Thousands upon thousands of people who I believe are like me are those who have never found the professional skin to fit the riot in their souls. Many never will … This isn't presumption so much as a voice of scars and stars talking. I've lived it and will probably go on living it until they take away my hotdog …

But if you are a proud, searching “failure” in this society and we can take ironic comfort in the fact that there are hundreds of thousands of us, then it is smart and honorable to know what you attempted and why you are now vulnerable to the body blows of those who once saw you robed in the glow of your vision and now only see an unmade bed and a few unwashed cups on the bare wooden table of a gray day.

The pleasure of this piece lies in the rich, sure speed of an idiomatic language that mimics the national preoccupation with youth as well as failure:

That profuse upstairs delicatessen of mine

The riot in their souls

A voice of scars and stars

Those who only see an unmade bed and a few unwashed cups on the bare wooden table of a gray day

Idiomatic speech always feels young—in any language it makes the adrenaline shoot right up—but never more so than in the edgy, street-smart version of it one hears on the pavements of New York, where middle-aged writers of American prose are free to cry out in voices forever young, “I'm no longer young!”

*   *   *

Leonard went away for a holiday weekend without telling me he was leaving the city, and he left his answering machine off.

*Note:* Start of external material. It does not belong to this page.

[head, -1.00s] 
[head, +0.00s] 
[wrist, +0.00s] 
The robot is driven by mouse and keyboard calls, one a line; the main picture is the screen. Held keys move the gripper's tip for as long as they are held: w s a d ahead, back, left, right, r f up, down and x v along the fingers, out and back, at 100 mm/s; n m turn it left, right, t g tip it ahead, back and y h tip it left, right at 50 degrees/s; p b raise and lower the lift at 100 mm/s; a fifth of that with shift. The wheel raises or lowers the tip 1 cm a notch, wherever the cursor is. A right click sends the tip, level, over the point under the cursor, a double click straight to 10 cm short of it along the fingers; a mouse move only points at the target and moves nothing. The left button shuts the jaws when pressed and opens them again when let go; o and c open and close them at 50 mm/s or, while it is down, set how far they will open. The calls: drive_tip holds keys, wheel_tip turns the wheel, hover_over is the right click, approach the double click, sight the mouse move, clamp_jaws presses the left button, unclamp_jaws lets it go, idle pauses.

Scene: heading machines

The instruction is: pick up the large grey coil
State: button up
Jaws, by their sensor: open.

“What was that all about?” I asked upon his return.

“Oh,” he said sheepishly, “I left the machine off accidentally.” But the laugh that followed was hollow. “I guess I didn't want to know that no one was calling me.”

“But someone was calling you. Me.”

“Yes,” he said, his voice ominously vague. “You
were
, weren't you
.

*   *   *

For eight years I taught one semester a year in Arizona. Often, upon my return to the city, encounters like the following would take place:

I'd run into Eli, a writer I know. His face in repose is apprehensive, but when I ask how he is, it brightens and he tells me that he's just signed a book contract. I congratulate him, ask about the family, and then about Paul, another writer we both know. Eli sighs. His face reverts to apprehensive. “He always has to top me,” he says. “If I've been invited to L.A. he's been invited to Hawaii. If I have a book coming out he's got two. If I win a CAPS he's won a Rockefeller.”

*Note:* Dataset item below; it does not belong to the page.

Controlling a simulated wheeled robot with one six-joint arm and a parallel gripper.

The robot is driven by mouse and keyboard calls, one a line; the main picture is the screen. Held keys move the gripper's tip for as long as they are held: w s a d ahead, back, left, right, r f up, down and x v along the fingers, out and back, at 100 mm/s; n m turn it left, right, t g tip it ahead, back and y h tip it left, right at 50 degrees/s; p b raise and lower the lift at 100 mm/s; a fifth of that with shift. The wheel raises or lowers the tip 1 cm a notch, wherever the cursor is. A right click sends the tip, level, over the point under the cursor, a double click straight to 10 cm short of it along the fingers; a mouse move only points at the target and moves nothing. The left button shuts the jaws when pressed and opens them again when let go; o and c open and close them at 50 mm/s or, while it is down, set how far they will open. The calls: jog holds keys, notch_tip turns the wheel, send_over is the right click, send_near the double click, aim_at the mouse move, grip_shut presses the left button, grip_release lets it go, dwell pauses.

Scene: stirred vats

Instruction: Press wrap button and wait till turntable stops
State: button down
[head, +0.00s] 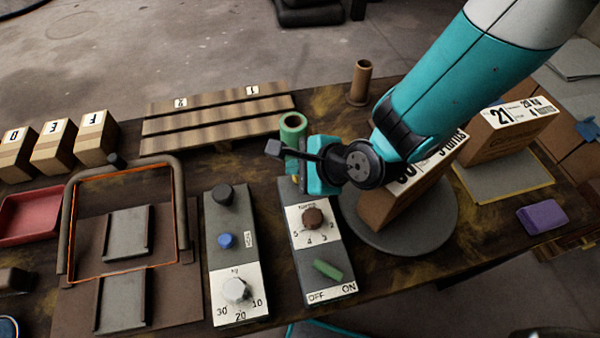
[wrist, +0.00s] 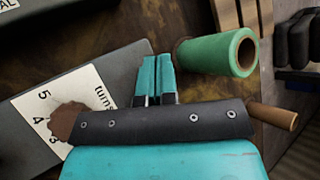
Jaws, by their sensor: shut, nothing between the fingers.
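The control box (head: 301,240) has a brown "turns" knob (head: 312,217) and a green switch (head: 327,269) above OFF and ON marks. I see no button labelled wrap; the box's far end is partly hidden behind my gripper (head: 294,170). My gripper is shut and empty over that far end. In the wrist view its teal fingertips (wrist: 154,60) are together beside the box's edge; I cannot tell whether they touch it. The grey turntable (head: 430,228) carries a labelled brown carton (head: 385,207), partly hidden by my arm. One still frame does not show whether it turns.
A green roll (head: 293,124) stands just beyond my gripper. Another panel (head: 231,255) with a blue button (head: 227,240) and a dial lies left. A second carton (head: 508,135) stands on a pad at right. A slatted rack (head: 215,120) lies behind.

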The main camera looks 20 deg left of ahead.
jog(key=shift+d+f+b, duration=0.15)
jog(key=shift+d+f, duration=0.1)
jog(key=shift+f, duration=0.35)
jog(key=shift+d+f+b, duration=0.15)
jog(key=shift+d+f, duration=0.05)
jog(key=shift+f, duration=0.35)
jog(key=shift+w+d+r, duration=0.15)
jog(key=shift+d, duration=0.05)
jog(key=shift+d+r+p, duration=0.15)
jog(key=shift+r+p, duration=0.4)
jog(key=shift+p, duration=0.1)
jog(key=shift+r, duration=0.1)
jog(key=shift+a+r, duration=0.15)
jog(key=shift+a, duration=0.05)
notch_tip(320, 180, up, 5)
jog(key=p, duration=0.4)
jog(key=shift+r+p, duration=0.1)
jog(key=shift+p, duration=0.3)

Hours later I run into Gloria, an old acquaintance of mine who obsesses over financial ruin and her miserably indifferent family.

“How's it going?” I ask.

“My father?” she replies. “He says, ‘Get a reverse mortgage.' My nieces and nephews? I never see them. My sister-in-law? She'd be happy to see me out on the street. And my brother? He's a pussy!”

Myra, who's often told me she thinks of me as one of her best friends, invariably looks quizzically at me, as though she can't quite place me, and asks, “Where've you been? Out in Oklahoma, someplace?”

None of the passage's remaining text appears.